> TASK INSTRUCTIONS: Exactly as written, write out the lines below from the first to the one containing "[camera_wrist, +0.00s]", inclusive. Pictures do not belong in the copy.

> SOURCE MATERIAL:
══════════

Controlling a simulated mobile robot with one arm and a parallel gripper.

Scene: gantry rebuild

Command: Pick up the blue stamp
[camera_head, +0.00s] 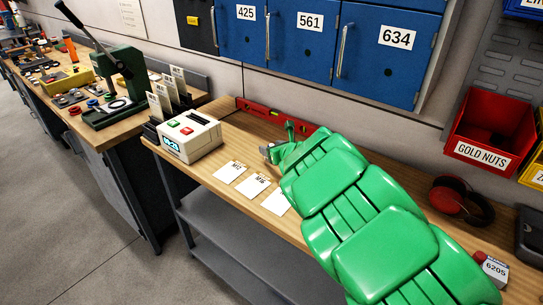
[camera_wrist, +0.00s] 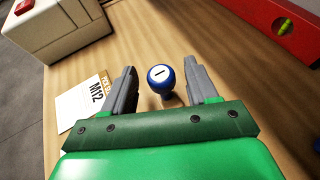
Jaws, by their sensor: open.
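The blue stamp (camera_wrist: 161,79) stands upright on the wooden bench in the wrist view. It has a round blue knob with a white top and a dark mark. My gripper (camera_wrist: 161,76) is open, with one grey finger on each side of the stamp. Gaps show between the stamp and both fingers, so I see no contact. In the head view my gripper (camera_head: 268,150) is over the bench, right of the time clock, at the end of my green arm. I cannot make out the stamp in the head view.
A white time clock (camera_head: 188,136) stands to the left, with paper cards (camera_head: 229,171) in front of it. A red level (camera_head: 262,113) lies along the back of the bench. Blue lockers (camera_head: 378,45) hang above. Red ear muffs (camera_head: 462,200) lie right of my arm.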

══════════

> FULL RESPONSE:
Controlling a simulated mobile robot with one arm and a parallel gripper.

Scene: gantry rebuild

Command: Pick up the blue stamp
[camera_head, +0.00s] 
[camera_wrist, +0.00s] 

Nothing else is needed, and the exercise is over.